EXERCISE PROMPT:
Pick out each line with the word "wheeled" from the material that follows.

RECORDED DATA:
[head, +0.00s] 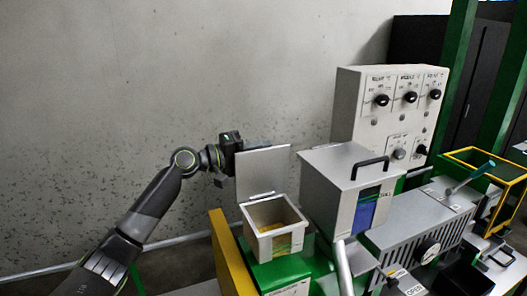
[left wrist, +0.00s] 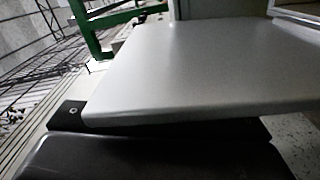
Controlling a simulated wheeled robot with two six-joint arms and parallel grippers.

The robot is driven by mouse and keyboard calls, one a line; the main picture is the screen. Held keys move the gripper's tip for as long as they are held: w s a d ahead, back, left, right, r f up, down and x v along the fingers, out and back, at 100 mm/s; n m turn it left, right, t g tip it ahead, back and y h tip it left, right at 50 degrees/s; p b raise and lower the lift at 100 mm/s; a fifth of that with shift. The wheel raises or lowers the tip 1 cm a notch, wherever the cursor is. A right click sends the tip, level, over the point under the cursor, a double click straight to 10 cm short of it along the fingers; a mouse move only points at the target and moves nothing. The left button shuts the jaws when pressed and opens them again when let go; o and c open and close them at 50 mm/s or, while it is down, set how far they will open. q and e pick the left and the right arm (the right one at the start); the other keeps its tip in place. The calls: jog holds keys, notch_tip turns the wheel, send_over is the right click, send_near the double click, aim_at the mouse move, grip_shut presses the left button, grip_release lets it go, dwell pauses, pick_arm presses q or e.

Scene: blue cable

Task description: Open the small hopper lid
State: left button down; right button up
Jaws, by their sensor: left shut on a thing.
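The small hopper (head: 275,235) is an open-topped, pale box on a green base, with yellowish contents inside. Its flat grey lid (head: 264,174) stands raised, near upright, at the back edge of the box. My left gripper (head: 237,151) is at the upper left of the lid, shut on it; the fingertips are partly hidden behind the lid. In the left wrist view the lid (left wrist: 200,75) fills the upper middle, with a dark part of my gripper along its lower edge. My right gripper is not in view.
A larger closed hopper (head: 330,200) with a black handle (head: 370,168) stands just right of the small one. Behind it is a control panel (head: 375,105) with several knobs. A yellow plate (head: 231,255) stands at the left. The wall area above is clear.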

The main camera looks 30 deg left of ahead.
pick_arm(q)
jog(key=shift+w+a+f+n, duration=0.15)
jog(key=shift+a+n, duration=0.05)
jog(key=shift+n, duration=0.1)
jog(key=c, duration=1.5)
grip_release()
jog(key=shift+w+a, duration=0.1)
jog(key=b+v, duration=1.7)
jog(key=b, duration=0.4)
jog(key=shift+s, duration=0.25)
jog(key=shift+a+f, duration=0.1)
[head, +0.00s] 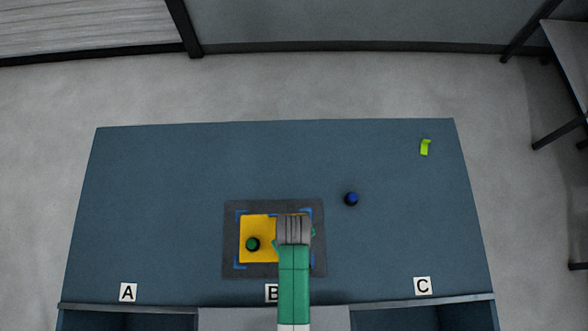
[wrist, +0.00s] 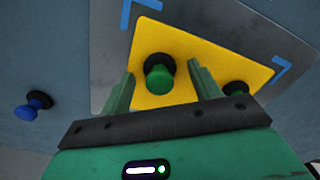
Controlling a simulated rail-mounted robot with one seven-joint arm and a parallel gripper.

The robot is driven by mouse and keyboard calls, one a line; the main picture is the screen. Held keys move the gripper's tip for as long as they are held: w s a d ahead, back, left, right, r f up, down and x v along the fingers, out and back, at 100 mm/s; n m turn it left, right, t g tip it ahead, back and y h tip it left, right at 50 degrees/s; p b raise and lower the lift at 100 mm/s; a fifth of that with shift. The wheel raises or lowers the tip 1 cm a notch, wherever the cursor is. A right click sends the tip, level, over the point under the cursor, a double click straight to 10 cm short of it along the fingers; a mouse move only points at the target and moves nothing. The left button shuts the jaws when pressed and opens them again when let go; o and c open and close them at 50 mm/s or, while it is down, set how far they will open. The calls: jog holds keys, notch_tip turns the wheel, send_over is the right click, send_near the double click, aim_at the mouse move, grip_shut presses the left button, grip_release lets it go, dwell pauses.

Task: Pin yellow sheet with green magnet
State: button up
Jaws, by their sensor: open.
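The yellow sheet (head: 258,226) lies on a grey plate (head: 231,240) inside blue corner marks. My gripper (head: 294,237) is over the sheet's right part and hides it there. My arm hides this magnet in the head view.
A blue magnet (head: 351,199) stands on the table right of the plate, and also shows at left in the wrist view (wrist: 35,104). A lime-green piece (head: 425,147) lies at the back right. Labels A, B and C line the front edge. The table's left side is clear.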

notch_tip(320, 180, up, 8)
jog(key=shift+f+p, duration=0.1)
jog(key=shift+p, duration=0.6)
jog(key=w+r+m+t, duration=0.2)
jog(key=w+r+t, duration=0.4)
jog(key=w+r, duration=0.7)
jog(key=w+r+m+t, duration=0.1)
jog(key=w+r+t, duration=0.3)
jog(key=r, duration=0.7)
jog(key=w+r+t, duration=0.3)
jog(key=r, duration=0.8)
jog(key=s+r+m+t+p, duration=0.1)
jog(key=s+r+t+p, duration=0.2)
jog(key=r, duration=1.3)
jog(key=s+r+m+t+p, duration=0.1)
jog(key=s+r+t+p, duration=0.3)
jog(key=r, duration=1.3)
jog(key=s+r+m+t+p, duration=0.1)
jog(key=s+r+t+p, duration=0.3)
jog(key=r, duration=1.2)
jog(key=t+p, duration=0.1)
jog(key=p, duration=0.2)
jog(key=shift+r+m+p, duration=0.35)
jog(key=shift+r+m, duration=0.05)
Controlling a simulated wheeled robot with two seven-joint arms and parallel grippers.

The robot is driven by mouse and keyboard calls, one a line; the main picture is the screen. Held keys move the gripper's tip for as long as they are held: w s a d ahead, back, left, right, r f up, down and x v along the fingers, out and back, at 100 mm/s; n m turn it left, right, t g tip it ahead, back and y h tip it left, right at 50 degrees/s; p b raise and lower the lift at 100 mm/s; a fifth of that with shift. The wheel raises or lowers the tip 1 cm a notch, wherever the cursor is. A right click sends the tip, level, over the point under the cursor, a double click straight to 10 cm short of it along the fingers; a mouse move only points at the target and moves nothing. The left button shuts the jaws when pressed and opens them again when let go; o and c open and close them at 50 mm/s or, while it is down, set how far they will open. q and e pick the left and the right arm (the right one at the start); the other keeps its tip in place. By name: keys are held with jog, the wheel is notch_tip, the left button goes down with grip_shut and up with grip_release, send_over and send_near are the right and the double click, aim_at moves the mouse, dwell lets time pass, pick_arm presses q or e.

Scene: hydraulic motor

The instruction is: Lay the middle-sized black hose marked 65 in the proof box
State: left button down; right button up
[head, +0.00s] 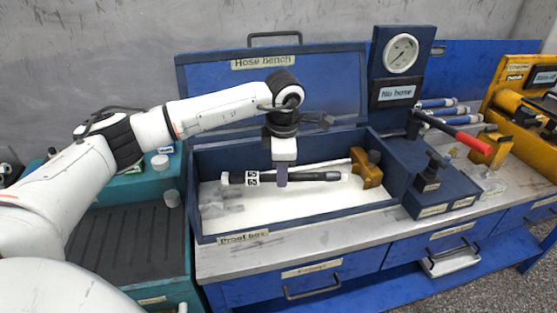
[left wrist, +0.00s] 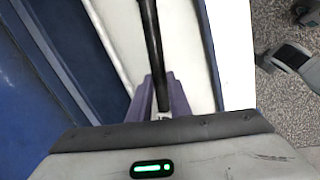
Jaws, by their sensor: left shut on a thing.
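The black hose marked 65 (head: 318,177) lies level across the open proof box (head: 290,219), seen within its walls. Its white 65 label is near its left end. I cannot tell whether it touches the box's white floor. My left gripper (head: 281,178) points down and is shut on the hose near its middle. In the left wrist view the hose (left wrist: 152,45) runs up from between the purple fingers of the left gripper (left wrist: 161,95). My right gripper is not in view.
A yellow-brown block (head: 366,168) sits at the box's right end. Clear fittings are at its left end. The raised lid marked Hose bench (head: 230,90) stands behind. A gauge (head: 401,52) and a red-handled lever (head: 470,142) stand to the right. A ribbed teal bench (head: 125,235) is left.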

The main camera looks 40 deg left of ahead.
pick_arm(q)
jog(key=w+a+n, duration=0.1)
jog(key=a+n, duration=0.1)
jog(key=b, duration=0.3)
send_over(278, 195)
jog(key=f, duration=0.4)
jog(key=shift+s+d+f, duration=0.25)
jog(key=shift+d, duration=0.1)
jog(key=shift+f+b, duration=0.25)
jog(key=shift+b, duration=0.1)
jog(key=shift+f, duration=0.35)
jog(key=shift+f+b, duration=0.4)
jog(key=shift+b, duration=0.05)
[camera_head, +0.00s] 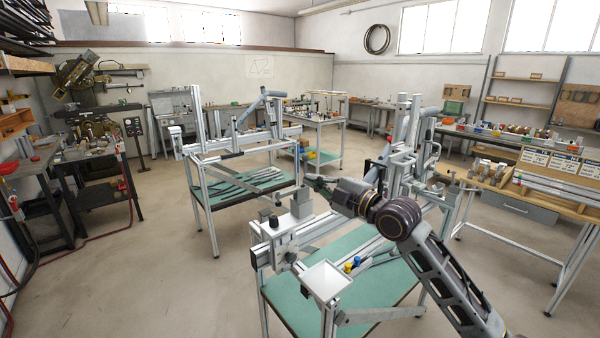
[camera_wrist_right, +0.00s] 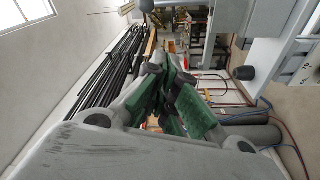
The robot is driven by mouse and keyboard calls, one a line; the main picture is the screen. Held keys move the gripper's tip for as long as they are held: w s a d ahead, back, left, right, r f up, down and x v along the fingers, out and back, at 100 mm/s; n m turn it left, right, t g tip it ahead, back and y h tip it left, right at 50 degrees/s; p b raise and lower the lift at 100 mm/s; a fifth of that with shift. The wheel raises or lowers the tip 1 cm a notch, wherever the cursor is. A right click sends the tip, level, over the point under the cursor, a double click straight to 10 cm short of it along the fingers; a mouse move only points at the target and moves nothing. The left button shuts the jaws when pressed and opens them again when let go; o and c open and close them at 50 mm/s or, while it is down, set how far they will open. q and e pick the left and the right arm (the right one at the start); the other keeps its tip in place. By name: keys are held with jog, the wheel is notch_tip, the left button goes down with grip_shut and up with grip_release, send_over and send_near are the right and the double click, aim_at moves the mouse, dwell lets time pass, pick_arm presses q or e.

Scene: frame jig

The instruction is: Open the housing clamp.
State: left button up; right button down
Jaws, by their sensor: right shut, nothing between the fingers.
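My right gripper (camera_head: 318,186) reaches in from the right over the frame jig (camera_head: 290,262), close to a grey block (camera_head: 301,204) on its near left part. In the right wrist view its green-padded fingers (camera_wrist_right: 178,98) are together and hold nothing. In that view a grey fixture part (camera_wrist_right: 275,55) with a black knob (camera_wrist_right: 244,73) is at the upper right, apart from the fingers. I cannot tell for sure which part of the jig is the housing clamp, or whether it is open. My left gripper is not in view.
The jig's bench has a green top (camera_head: 385,285) and a white tray (camera_head: 326,280) at its front. Tall aluminium posts (camera_head: 410,130) stand beyond my right arm. A second frame bench (camera_head: 235,185) is behind to the left. The floor at left is clear.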

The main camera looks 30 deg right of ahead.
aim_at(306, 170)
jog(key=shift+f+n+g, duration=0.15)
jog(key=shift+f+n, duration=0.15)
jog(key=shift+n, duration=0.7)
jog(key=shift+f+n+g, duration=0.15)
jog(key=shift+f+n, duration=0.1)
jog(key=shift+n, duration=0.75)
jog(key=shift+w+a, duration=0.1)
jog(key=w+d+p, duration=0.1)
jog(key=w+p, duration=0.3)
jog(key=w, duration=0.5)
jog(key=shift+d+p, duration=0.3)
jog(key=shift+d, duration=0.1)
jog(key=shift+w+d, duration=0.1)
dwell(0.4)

SOLUTION TO THIS PROBLEM:
Controlling a simulated wheeled robot with two six-joint arms and parallel grippers.
Controlling a simulated wheeled robot with two seven-joint arms and parallel grippers.

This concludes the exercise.